====== Given data

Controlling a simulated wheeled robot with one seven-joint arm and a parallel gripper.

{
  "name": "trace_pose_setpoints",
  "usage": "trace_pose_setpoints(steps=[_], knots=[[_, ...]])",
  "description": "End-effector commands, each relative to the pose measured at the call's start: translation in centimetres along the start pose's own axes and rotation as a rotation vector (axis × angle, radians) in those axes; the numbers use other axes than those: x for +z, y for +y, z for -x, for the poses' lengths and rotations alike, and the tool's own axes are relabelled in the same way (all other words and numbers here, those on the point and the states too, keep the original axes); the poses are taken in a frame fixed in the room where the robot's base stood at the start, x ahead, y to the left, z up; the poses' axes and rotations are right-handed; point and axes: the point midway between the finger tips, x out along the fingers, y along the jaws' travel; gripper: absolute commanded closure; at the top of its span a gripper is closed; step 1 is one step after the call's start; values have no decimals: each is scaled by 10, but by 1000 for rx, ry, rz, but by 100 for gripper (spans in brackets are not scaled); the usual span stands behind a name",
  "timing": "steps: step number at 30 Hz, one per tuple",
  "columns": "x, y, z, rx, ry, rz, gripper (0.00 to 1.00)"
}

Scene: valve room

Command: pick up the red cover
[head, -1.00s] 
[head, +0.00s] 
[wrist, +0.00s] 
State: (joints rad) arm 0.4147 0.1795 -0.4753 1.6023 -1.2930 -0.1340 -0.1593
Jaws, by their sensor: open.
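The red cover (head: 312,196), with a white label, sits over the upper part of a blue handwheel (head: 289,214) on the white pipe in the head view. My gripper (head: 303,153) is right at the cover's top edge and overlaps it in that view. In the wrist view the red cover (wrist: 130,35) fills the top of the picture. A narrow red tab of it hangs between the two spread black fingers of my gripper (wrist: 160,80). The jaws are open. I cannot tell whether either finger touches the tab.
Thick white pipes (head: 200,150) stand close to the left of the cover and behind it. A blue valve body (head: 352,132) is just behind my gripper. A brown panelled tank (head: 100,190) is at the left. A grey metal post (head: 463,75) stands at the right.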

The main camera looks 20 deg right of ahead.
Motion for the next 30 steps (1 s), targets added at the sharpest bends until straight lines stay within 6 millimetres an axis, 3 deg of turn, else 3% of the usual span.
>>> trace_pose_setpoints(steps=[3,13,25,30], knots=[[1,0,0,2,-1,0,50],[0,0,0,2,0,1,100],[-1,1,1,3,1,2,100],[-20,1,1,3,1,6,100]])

============

Write out the material exactly as given.

Written response –
Controlling a simulated wheeled robot with one seven-joint arm and a parallel gripper.

{
  "name": "trace_pose_setpoints",
  "usage": "trace_pose_setpoints(steps=[_], knots=[[_, ...]])",
  "description": "End-effector commands, each relative to the pose measured at the call's start: translation in centimetres along the start pose's own axes and rotation as a rotation vector (axis × angle, radians) in those axes; the numbers use other axes than those: x for +z, y for +y, z for -x, for the poses' lengths and rotations alike, and the tool's own axes are relabelled in the same way (all other words and numbers here, those on the point and the states too, keep the original axes); the poses are taken in a frame fixed in the room where the robot's base stood at the start, x ahead, y to the left, z up; the poses' axes and rotations are right-handed; point and axes: the point midway between the finger tips, x out along the fingers, y along the jaws' travel; gripper: absolute commanded closure; at the top of its span a gripper is closed; step 1 is one step after the call's start; values have no decimals: each is scaled by 10, but by 1000 for rx, ry, rz, but by 100 for gripper (spans in brackets are not scaled); the usual span stands behind a name",
  "timing": "steps: step number at 30 Hz, one per tuple",
  "columns": "x, y, z, rx, ry, rz, gripper (0.00 to 1.00)"
}

Scene: valve room

Command: pick up the red cover
[head, -1.00s] 
[head, +0.00s] 
[wrist, +0.00s] 
State: (joints rad) arm 0.4147 0.1795 -0.4753 1.6023 -1.2930 -0.1340 -0.1593
Jaws, by their sensor: open.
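The red cover (head: 312,196), with a white label, sits over the upper part of a blue handwheel (head: 289,214) on the white pipe in the head view. My gripper (head: 303,153) is right at the cover's top edge and overlaps it in that view. In the wrist view the red cover (wrist: 130,35) fills the top of the picture. A narrow red tab of it hangs between the two spread black fingers of my gripper (wrist: 160,80). The jaws are open. I cannot tell whether either finger touches the tab.
Thick white pipes (head: 200,150) stand close to the left of the cover and behind it. A blue valve body (head: 352,132) is just behind my gripper. A brown panelled tank (head: 100,190) is at the left. A grey metal post (head: 463,75) stands at the right.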

The main camera looks 20 deg right of ahead.
Motion for the next 30 steps (1 s), targets added at the sharpest bends until straight lines stay within 6 millimetres an axis, 3 deg of turn, else 3% of the usual span.
>>> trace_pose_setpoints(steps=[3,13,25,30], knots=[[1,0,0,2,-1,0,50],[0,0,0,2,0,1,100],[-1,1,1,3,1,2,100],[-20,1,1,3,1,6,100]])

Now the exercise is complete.